Eski zamanda yaşayan sinik bireyler, acımasız eleştirmenler olarak dikkat çekerken, aradan geçen 2500 yıl, kavramın anlamında değişim yaratmıştır. Bugün sinik birey, acımasız eleştirmenler yerine kötümser ve karamsar anlamında ele alınmaktadır (Mantere ve Martinsuo, 2001: 5). Sinisizmle ilgili araştırmalar kavramı, diğer insanlardan nefret edilmesi ve güvenilmemesi davranışı olarak ayırt etmiş ve tanımlamıştır. Modern zamanda sinik bireyler, etik ve ahlak kurallarına sıkı sıkıya bağlı kalmada düşük yarar görürken bunun yerine toplumun onayladığına inandıkları kötülüklerden kendilerini ayırmaktadırlar (Andersson, 1996: 1395). Oxford İngilizce Sözlüğü, sinikleri “insan dürtülerinin ve eylemlerinin samimiyetine ve iyiliğine inanmamak için eğilim gösteren ve bunu da küçümseme ve alayla ifade eden kişiler olarak tanımlamıştır (Brandes, 1997: 8). Graham’a göre (1993) sinisizm bireylerde kendini;

 Başkalarını yalancı, bencil ve ilgisiz olarak görme,

 Başkalarının güdülerini sorgulama,

 İnsan ilişkilerinde dikkatli olma ve güven duymama

 Düşmanca ve baskıcı olma

 Başkaları tarafından kendilerine yüklenen taleplere gücenme

 Arkadaşça ve yardımsever olmama gibi özelliklerle göstermektedir (Brandes, 1997: 9). Açıklamalar ışığında sinisizm, “bireyleri zor beğenen, memnuniyetsiz, olaylara sürekli eleştirel yaklaşan, menfaat düşkünü ve olumsuz düşüncelerle dolu varlıklar” olarak nitelendiren bir düşünce akımı olarak değerlendirilebilir.
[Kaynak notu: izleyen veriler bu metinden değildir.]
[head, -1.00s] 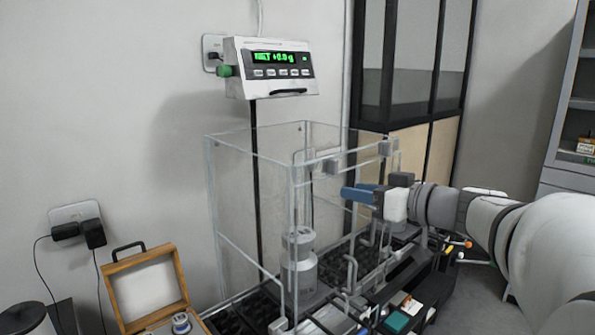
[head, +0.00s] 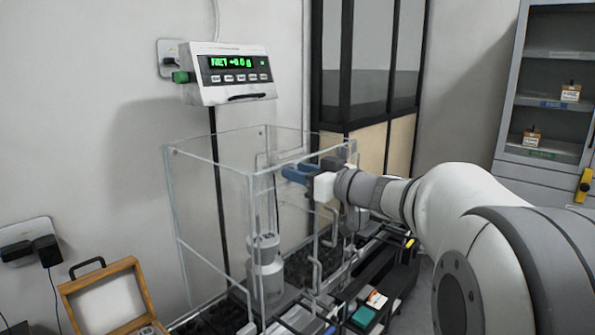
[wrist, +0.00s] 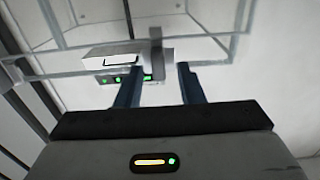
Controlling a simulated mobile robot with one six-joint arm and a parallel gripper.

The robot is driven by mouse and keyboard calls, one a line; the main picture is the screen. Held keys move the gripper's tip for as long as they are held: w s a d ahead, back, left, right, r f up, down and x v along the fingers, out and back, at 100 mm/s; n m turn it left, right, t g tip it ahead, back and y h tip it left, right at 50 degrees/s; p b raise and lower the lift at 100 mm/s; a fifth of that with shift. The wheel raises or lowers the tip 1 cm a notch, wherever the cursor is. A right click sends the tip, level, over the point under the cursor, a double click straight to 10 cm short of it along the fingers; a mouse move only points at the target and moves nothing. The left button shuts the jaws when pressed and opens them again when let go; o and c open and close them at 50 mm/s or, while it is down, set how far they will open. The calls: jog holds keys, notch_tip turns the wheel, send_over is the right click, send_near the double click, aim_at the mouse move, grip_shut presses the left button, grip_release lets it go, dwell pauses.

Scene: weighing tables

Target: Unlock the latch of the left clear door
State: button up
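The clear weighing enclosure (head: 205,210) stands below the display, with clear panels and thin frame edges. My gripper (head: 287,173) has blue fingers and is near the top rim on the enclosure's right side. In the wrist view my gripper (wrist: 157,70) is open, with a gap between its two fingers. A grey latch-like block (wrist: 156,45) on the clear rail shows between and just beyond the fingertips. I cannot tell whether the fingers touch it. In the head view my gripper covers part of that rim, and the latch's state is unclear. A metal weight (head: 266,268) stands inside.
The display (head: 230,75) hangs on the wall above; it also shows in the wrist view (wrist: 115,62). An open wooden case (head: 105,298) is at lower left. Dark trays with small items (head: 364,317) lie in front. A grey cabinet (head: 545,110) stands at right.

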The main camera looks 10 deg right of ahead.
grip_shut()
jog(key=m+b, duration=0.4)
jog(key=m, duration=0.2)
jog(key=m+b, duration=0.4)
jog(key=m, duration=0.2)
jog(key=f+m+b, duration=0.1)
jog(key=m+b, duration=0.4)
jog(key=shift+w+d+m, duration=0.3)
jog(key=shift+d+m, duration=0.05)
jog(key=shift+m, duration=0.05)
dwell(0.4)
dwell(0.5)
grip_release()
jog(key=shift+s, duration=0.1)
Ayrıca bu akımın ana düşüncesinde dürüstlük, adalet ve içtenlik gibi olumlu olarak nitelendirilebilecek kişilik özelliklerinin kişisel çıkarlar uğruna ikinci planda bırakılması yer almaktadır (Efilti vd., 2008: 280) .

Sinisizm, sadece bireylerin günlük yaşantısında ortaya çıkan ve bu yaşantısını etkileyen bir kavram olmamakta, iş hayatında da kendini göstermektedir. Psiko–sosyal bir varlık olan insan, içine girdiği örgütleri hem etkilemekte hem de onların mevcut durumlarından etkilenmektedir. Bu sebeple, iki farklı anlamda sinisizmi ele alabilmekteyiz. Bunlardan ilki bireyin kendi kişiliğinden kaynaklanan ve hayata bakış açısını yansıtan “genel sinisizm”, diğeri ise bireyde sinik davranışlar oluşmasına neden olan örgütsel etkenleri esas alan “örgütsel sinisizm”dir (Erdost vd., 2007: 515). Dolayısıyla genel sinisizmle örgütsel sinisizm yapı olarak birbirlerinden farklı olmaktadır (Tokgöz ve Yılmaz, 2008: 285). Genel sinisizm, insan doğasına karşı bireysel özellikleri ifade ederken, örgütsel sinisizm daha çok durumsal olmaktadır (Eaton, 2000: 8).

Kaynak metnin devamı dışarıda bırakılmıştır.